Robot call records -
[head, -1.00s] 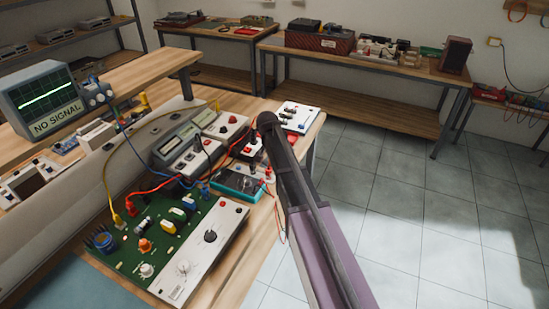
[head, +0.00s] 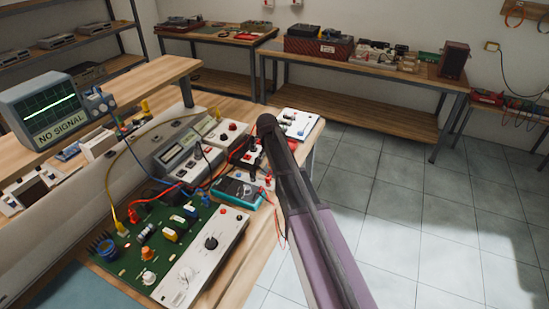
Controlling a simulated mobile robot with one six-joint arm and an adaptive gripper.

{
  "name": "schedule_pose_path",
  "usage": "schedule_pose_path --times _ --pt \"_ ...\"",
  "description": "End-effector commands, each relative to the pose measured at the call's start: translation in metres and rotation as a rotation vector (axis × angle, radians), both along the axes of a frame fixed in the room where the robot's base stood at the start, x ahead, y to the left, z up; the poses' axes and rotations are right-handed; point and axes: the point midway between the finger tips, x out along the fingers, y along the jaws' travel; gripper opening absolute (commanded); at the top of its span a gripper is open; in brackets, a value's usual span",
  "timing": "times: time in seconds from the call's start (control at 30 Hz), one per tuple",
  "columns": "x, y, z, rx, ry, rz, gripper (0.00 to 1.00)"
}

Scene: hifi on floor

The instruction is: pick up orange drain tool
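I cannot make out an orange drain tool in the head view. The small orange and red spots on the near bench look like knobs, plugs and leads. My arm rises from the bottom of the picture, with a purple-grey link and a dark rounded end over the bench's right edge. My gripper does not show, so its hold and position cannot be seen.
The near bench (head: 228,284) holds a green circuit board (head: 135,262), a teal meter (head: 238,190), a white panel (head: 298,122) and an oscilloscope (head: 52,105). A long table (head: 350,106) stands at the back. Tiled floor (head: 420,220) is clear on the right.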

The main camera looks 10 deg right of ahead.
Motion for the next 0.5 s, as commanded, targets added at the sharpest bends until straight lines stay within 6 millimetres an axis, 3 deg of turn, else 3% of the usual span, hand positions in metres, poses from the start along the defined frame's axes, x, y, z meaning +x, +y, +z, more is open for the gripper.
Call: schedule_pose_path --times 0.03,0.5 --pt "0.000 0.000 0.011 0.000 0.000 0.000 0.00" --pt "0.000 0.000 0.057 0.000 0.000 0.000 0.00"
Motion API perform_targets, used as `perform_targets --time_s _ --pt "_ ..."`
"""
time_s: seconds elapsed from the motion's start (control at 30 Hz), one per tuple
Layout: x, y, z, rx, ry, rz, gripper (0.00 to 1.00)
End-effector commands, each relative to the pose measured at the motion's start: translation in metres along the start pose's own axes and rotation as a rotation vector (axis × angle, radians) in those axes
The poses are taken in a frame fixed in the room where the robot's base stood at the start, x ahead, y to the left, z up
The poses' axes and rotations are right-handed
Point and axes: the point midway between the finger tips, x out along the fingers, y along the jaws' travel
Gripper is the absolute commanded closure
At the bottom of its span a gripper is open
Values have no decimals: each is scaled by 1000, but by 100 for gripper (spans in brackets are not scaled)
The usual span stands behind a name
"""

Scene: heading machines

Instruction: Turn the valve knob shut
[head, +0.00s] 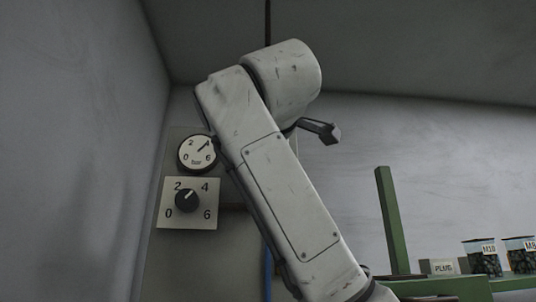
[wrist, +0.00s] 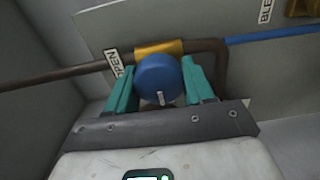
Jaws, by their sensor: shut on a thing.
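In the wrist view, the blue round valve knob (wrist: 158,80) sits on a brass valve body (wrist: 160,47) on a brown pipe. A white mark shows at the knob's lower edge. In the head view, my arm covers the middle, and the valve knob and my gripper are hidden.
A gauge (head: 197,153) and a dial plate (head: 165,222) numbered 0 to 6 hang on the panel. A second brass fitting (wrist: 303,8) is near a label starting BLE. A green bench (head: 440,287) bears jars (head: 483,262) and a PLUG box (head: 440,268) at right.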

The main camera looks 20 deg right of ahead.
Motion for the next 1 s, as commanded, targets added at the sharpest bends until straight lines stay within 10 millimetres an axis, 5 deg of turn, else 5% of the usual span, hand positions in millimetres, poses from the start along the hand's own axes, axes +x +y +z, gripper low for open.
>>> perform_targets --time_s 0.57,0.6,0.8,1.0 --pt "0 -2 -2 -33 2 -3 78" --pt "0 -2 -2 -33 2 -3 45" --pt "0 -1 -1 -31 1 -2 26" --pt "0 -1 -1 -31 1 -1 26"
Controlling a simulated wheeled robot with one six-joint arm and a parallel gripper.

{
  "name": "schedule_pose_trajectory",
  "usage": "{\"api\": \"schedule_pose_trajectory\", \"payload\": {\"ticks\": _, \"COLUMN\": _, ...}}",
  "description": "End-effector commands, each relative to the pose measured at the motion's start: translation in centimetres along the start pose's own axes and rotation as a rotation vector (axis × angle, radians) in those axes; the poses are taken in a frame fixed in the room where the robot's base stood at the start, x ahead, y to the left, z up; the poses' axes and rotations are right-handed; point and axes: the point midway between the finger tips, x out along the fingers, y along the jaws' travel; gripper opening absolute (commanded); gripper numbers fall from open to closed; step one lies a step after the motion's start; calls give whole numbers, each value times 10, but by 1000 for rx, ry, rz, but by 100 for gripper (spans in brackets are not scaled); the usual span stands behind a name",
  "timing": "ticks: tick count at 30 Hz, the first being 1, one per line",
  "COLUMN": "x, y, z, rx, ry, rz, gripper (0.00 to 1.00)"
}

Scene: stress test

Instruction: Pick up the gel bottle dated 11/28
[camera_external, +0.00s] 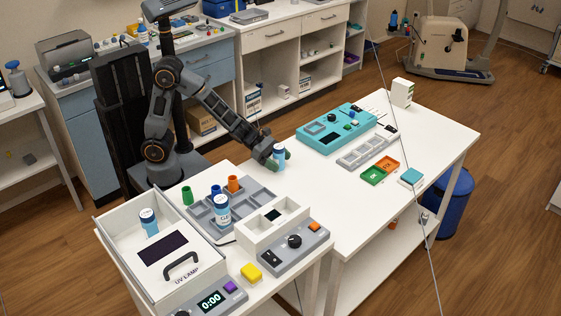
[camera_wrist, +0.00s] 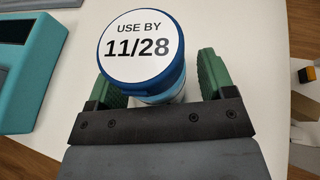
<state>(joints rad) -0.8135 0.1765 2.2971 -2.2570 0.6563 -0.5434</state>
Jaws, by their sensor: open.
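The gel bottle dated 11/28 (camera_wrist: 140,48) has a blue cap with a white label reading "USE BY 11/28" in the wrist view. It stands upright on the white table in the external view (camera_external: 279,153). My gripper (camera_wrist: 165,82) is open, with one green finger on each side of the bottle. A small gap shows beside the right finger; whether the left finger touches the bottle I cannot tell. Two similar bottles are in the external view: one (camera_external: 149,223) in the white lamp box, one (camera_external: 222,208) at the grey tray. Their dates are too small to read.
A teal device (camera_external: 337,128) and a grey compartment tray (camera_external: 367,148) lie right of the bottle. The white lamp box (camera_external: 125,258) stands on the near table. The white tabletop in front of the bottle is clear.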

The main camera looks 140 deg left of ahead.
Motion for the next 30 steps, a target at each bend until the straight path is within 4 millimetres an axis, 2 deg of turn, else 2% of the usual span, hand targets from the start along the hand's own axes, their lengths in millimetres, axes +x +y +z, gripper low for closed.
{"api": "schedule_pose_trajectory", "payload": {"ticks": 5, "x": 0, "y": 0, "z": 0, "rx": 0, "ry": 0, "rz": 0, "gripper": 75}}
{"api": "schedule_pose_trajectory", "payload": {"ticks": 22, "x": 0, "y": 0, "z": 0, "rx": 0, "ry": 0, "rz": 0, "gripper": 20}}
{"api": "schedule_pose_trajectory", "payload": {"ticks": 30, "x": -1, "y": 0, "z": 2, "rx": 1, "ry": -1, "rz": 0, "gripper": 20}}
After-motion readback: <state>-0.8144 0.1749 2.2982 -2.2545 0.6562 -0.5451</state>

Task goal - Reproduce exactly, without any picture, the lines from the one bearing "[camera_external, +0.00s]" to the last line of the records above.

Task output -
[camera_external, +0.00s] 
[camera_wrist, +0.00s] 
<state>(joints rad) -0.8135 0.1765 2.2971 -2.2570 0.6563 -0.5434</state>
Jaws, by their sensor: open.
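The gel bottle dated 11/28 (camera_wrist: 140,48) has a blue cap with a white label reading "USE BY 11/28" in the wrist view. It stands upright on the white table in the external view (camera_external: 279,153). My gripper (camera_wrist: 165,82) is open, with one green finger on each side of the bottle. A small gap shows beside the right finger; whether the left finger touches the bottle I cannot tell. Two similar bottles are in the external view: one (camera_external: 149,223) in the white lamp box, one (camera_external: 222,208) at the grey tray. Their dates are too small to read.
A teal device (camera_external: 337,128) and a grey compartment tray (camera_external: 367,148) lie right of the bottle. The white lamp box (camera_external: 125,258) stands on the near table. The white tabletop in front of the bottle is clear.

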The main camera looks 140 deg left of ahead.
Motion for the next 30 steps, a target at each bend until the straight path is within 4 millimetres an axis, 2 deg of turn, else 2% of the usual span, hand targets from the start along the hand's own axes, their lengths in millimetres, axes +x +y +z, gripper low for closed.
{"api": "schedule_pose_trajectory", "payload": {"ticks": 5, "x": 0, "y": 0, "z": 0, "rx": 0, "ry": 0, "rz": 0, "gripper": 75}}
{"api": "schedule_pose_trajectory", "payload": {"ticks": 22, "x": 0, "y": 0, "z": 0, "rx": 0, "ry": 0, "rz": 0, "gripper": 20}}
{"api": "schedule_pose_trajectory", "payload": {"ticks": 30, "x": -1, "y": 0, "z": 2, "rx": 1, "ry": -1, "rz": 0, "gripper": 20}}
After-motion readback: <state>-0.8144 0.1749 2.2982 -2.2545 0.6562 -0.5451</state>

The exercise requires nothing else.